Well, I'll tell you why.
I've been doing some pondering. Pondering is easy when you sew. And when you draw. And when you don't sleep. And when your mind is hyperextended due to a cold (not so close to death. The vitamin C's I take in place of candy really do pay off). But basically, I think alot. And when I think alot, I talk to myself alot. And when I talk to myself alot, I get all these wild ideas, which means I have to stop what I'm doing to write them down. And considering that my place is a paper and fabric bomb (Yes. A bomb. If I open the doors everything will fly out an cover the whole of sydney. I swear, this is true. Except instead of shrapnel, its loose threads and paper scraps.) I've decided digital format is just as good as any to write them down. And then I like them so much that I post them. I think all the tea that I'm drinking is also like some accelerant to my mind or something. I swear I'm fitting about a week into each day. Seriously.

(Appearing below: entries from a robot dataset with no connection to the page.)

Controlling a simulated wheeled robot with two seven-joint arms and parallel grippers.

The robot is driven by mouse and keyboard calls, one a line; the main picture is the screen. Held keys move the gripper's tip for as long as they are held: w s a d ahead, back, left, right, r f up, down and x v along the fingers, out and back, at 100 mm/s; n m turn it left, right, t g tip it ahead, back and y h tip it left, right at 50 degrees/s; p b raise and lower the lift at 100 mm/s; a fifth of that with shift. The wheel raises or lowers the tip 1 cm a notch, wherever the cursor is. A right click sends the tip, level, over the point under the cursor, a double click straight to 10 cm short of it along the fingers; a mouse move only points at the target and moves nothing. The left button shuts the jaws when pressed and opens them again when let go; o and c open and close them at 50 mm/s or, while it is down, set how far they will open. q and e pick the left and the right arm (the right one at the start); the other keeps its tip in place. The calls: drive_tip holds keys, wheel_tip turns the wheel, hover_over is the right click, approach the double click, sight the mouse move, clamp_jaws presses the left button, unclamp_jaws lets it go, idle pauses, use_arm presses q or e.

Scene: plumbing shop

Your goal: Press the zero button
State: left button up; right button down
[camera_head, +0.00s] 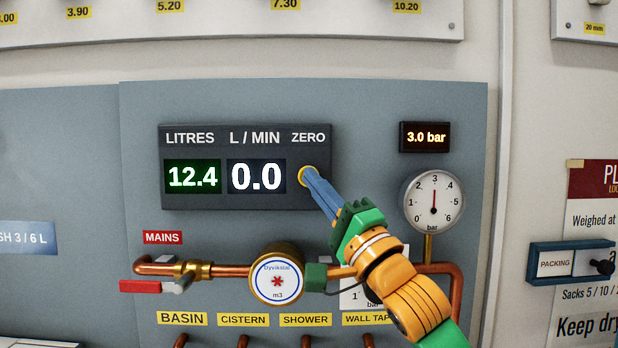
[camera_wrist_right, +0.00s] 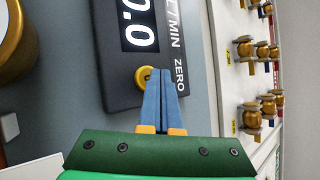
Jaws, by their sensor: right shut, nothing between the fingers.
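The zero button is a round yellow-gold button (camera_head: 307,175) under the word ZERO, at the right of the dark meter panel (camera_head: 240,201). The panel's displays read 12.4 litres and 0.0 L/min. My right gripper (camera_head: 308,177) is shut and empty, with its blue fingertips at the button and covering part of it. In the right wrist view the button (camera_wrist_right: 144,77) shows beside the fingertips (camera_wrist_right: 161,72). I cannot tell whether the fingertips touch it. My left gripper is not in view.
Below the panel run copper pipes (camera_head: 225,272) with a round water meter (camera_head: 277,274) and a red-handled mains valve (camera_head: 140,286). A pressure gauge (camera_head: 433,202) and a 3.0 bar display (camera_head: 425,137) are to the right.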

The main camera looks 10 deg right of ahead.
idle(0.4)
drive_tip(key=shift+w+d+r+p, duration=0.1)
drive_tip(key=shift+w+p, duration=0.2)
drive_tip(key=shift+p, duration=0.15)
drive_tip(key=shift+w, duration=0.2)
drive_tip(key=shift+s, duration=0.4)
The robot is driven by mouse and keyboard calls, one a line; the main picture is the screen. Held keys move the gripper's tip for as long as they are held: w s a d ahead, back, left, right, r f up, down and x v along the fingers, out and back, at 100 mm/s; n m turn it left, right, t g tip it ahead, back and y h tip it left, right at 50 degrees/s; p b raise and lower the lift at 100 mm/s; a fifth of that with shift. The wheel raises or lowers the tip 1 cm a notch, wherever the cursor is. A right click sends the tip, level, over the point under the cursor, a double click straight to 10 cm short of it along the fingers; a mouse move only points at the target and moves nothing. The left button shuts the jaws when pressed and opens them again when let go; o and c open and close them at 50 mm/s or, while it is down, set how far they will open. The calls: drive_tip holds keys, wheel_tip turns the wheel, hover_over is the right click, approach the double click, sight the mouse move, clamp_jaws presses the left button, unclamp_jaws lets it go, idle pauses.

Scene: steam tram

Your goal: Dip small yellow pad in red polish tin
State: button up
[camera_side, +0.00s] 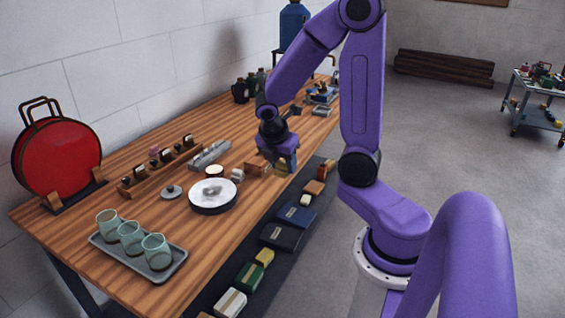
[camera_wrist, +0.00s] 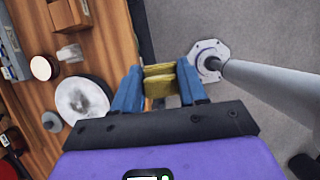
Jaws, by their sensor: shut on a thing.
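My gripper (camera_wrist: 160,84) is shut on the small yellow pad (camera_wrist: 159,82), held between its two blue fingers. In the side view my gripper (camera_side: 281,164) hangs over the table's front edge, with the pad (camera_side: 281,171) low between the fingers. A small round tin with a pale top and dark reddish rim (camera_wrist: 43,68) stands on the table, left of the gripper in the wrist view. It also shows in the side view (camera_side: 214,171). This may be the red polish tin; its colour is hard to tell. The pad is apart from it.
A wide round dish with a smeared white face (camera_wrist: 83,101) stands beside the small tin, with a grey lid (camera_side: 171,191) near it. A wooden block (camera_side: 256,169) is close to my gripper.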

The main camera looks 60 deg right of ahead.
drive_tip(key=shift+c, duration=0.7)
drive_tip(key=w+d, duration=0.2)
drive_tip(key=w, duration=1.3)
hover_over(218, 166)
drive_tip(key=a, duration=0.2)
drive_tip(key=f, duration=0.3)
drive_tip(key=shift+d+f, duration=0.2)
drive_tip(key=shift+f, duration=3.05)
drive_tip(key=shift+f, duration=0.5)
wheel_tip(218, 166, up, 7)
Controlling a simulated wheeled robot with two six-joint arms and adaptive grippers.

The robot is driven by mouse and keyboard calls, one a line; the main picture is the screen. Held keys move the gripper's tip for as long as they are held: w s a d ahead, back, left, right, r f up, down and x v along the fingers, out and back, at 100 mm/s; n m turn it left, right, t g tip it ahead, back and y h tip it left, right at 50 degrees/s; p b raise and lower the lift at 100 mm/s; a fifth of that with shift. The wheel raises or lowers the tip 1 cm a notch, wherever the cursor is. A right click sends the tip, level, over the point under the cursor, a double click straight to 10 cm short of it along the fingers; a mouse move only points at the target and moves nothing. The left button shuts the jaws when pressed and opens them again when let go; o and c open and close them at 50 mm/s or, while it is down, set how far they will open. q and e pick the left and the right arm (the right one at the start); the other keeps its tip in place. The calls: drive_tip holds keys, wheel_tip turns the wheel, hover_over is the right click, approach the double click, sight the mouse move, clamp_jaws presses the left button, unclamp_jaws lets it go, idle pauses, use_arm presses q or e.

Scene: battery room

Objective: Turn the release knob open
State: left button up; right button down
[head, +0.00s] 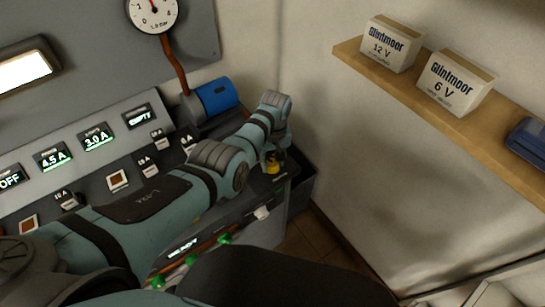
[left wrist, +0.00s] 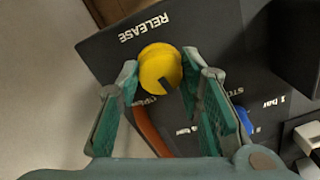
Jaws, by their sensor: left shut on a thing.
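The yellow round release knob (left wrist: 158,66) sits on a dark panel under the word RELEASE, which appears upside down in the left wrist view. A dark pointer mark on the knob faces down and slightly right in that view. My left gripper (left wrist: 162,72) is shut on the knob, one green-padded finger on each side. Small labels beside the knob are partly hidden and hard to read. In the head view my left gripper (head: 276,150) reaches down at the right end of the bench, with a bit of the yellow knob (head: 272,166) showing below it. My right gripper is not in view.
A blue cylinder (head: 216,96) and a pressure gauge (head: 152,12) stand behind my left arm. A copper-coloured pipe (left wrist: 148,130) runs near the knob. Lit displays (head: 96,137) and switches line the bench. A shelf (head: 405,78) with two Glintmoor boxes (head: 391,44) is at the right.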

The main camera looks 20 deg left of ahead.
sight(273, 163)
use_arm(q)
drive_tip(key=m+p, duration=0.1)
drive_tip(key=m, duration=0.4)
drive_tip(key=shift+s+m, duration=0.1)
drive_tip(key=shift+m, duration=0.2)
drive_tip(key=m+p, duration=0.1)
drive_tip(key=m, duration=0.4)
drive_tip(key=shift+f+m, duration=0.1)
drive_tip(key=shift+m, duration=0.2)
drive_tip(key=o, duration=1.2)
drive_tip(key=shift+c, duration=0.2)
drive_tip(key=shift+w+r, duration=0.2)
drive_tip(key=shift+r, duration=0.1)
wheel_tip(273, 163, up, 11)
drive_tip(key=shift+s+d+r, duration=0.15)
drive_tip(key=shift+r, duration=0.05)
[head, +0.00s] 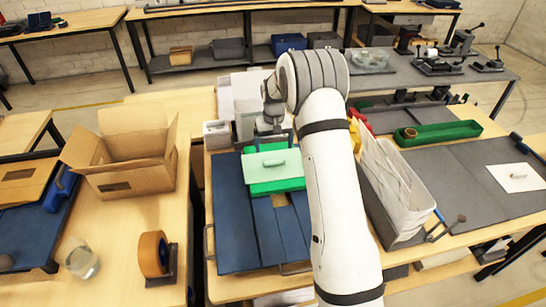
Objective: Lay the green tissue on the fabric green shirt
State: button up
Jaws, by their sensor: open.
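The pale green tissue (262,171) is a flat sheet with a raised grip-like strip on top, in the middle of the head view. It overlaps the brighter green shirt (278,187), whose near edge and right side show from under it. The shirt rests on a dark blue board or folding mat (235,235). My gripper (270,143) is open, just behind and above the far edge of the tissue. Its fingertips are small here, and I cannot tell whether they touch the tissue.
An open cardboard box (135,168) and a tape roll (154,254) stand on the left table, with a clear glass (82,262). White bins (243,105) stand behind my gripper. A white tray of papers (395,185) lies right of my arm. A green tray (438,133) is farther right.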

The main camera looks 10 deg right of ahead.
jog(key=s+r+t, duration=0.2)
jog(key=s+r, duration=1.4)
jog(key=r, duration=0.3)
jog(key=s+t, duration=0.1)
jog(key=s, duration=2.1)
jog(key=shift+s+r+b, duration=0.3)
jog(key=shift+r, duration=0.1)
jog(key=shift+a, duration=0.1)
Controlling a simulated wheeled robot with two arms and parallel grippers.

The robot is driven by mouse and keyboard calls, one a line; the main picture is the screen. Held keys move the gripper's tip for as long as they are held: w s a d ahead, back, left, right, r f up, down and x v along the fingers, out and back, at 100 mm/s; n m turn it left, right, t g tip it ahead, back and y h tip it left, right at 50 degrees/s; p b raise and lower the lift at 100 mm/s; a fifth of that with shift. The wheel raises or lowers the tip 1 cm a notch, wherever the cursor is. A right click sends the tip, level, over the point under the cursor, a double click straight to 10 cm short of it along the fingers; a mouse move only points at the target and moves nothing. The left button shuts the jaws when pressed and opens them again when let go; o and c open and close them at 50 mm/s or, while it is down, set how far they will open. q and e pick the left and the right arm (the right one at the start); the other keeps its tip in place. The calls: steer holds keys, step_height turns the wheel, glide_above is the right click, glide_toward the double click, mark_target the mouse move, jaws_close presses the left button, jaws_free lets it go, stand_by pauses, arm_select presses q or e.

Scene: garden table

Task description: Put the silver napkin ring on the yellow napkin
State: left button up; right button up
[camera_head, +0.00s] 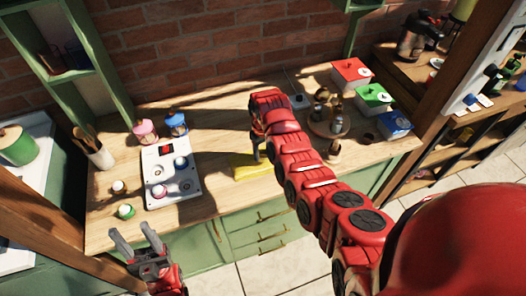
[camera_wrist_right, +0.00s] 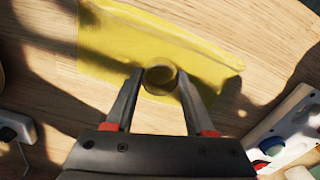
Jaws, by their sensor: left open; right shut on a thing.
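The yellow napkin (camera_head: 243,170) lies on the wooden table near its front edge, in front of my right arm in the head view. In the right wrist view the napkin (camera_wrist_right: 110,55) spreads flat beneath the fingers. My right gripper (camera_wrist_right: 160,75) is shut on the round silver napkin ring (camera_wrist_right: 160,80), which looks dark and yellowish against the cloth. The ring is over the napkin; I cannot tell whether it touches it. In the head view my right gripper (camera_head: 257,155) points down at the napkin and the ring is too small to make out. My left gripper (camera_head: 135,241) is open and empty, by the table's front left.
A white panel (camera_head: 172,172) with several small jars on and around it stands left of the napkin. A round wooden tray (camera_head: 328,122) with small items is to the right. Red (camera_head: 351,74), green (camera_head: 373,97) and blue (camera_head: 394,123) boxes line the right end.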

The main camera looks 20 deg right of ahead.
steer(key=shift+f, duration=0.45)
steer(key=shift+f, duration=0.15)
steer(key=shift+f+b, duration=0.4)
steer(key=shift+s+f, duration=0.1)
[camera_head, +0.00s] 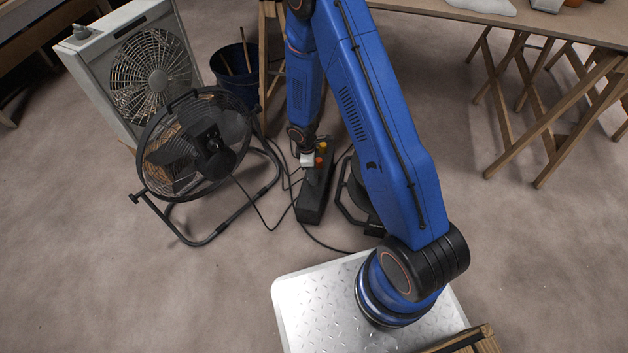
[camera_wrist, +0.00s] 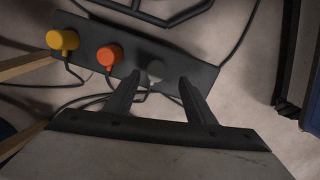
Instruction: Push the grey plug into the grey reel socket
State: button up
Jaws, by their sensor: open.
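A grey plug (camera_wrist: 155,72) stands on a long dark power strip (camera_wrist: 204,75), in line with an orange plug (camera_wrist: 110,55) and a yellow plug (camera_wrist: 63,41). I cannot tell whether it is fully seated. My gripper (camera_wrist: 160,78) is open, its two dark fingers on either side of the grey plug; contact is not clear. In the head view the strip (camera_head: 314,195) lies on the floor below my gripper (camera_head: 308,165), and the grey plug is not made out. A dark cable reel (camera_head: 358,200) stands just right of the strip, partly hidden by my arm. Its socket is not visible.
A black floor fan (camera_head: 205,145) and a white box fan (camera_head: 150,75) stand left of the strip. A blue bucket (camera_head: 236,75) is behind. Cables lie loose on the floor around the strip. A trestle table (camera_head: 540,30) is at upper right.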

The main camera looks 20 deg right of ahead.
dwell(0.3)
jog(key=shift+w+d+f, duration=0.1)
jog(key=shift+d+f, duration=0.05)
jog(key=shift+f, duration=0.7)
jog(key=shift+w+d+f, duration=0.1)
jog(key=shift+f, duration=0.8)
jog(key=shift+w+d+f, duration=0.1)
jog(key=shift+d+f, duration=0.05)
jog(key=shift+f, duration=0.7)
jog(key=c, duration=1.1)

But that's the reason. And now on my third break of the day, and feeling reasonably secure to do so, I'm writing whatever the hell I feel like. Except for that, that was crass, and I'm sorry. I just did it for effect, and so I can keep the effect and not be percieved as some madman cussmouth, I apologised and babbled on about it for a while. And that leaves us right... here.
So. Colds. Yum. Not really. But an extremely valid excuse not to see people. Because unlike when I'm healthy and well and want to see people but can't because of college work, I feel gross, and just want to stay inside with no makeup on, wearing long johns and glasses. This is not something I want to share with others. This is not something others want to share with me. And because I'm sick, its reason enough to stay segregated.
But it's 10.33pm. It's Saturday night. I've finished basically all of my pieces. I've fudged my way through my drawing portfolio. I'm about to fall asleep. I've decided that priorities require sleep to actually be around the top section of my to-do list. I have one illustration, two hems, and two zips to do. Easy. You think so? I can't find my eraser. I can't find my flipping eraser. I'm drawing an awesome skeleton girl and I have no eraser to get rid of the one too many ribs I gave her.
On the plus side, Cherloe, who will also be known as heavenly bringer of food and encouragement, or Cherlobot, came over with soup. And not just any soup. Minestrone soup. And not just any minestrone soup. Amazing minestrone soup. And bread. (I could go on about the bread, but we all know how great bread is). I am so so so thankful for her. She. Is. Great. Great, great, great.
Now, I'm off to die. Or drink more tea, draw half of my girl, sew a zip, unpick something, shower, and retire to bed to hand stitch a hem while talking with Jesus. All by 12.30. That's right. I've got favour. Bam.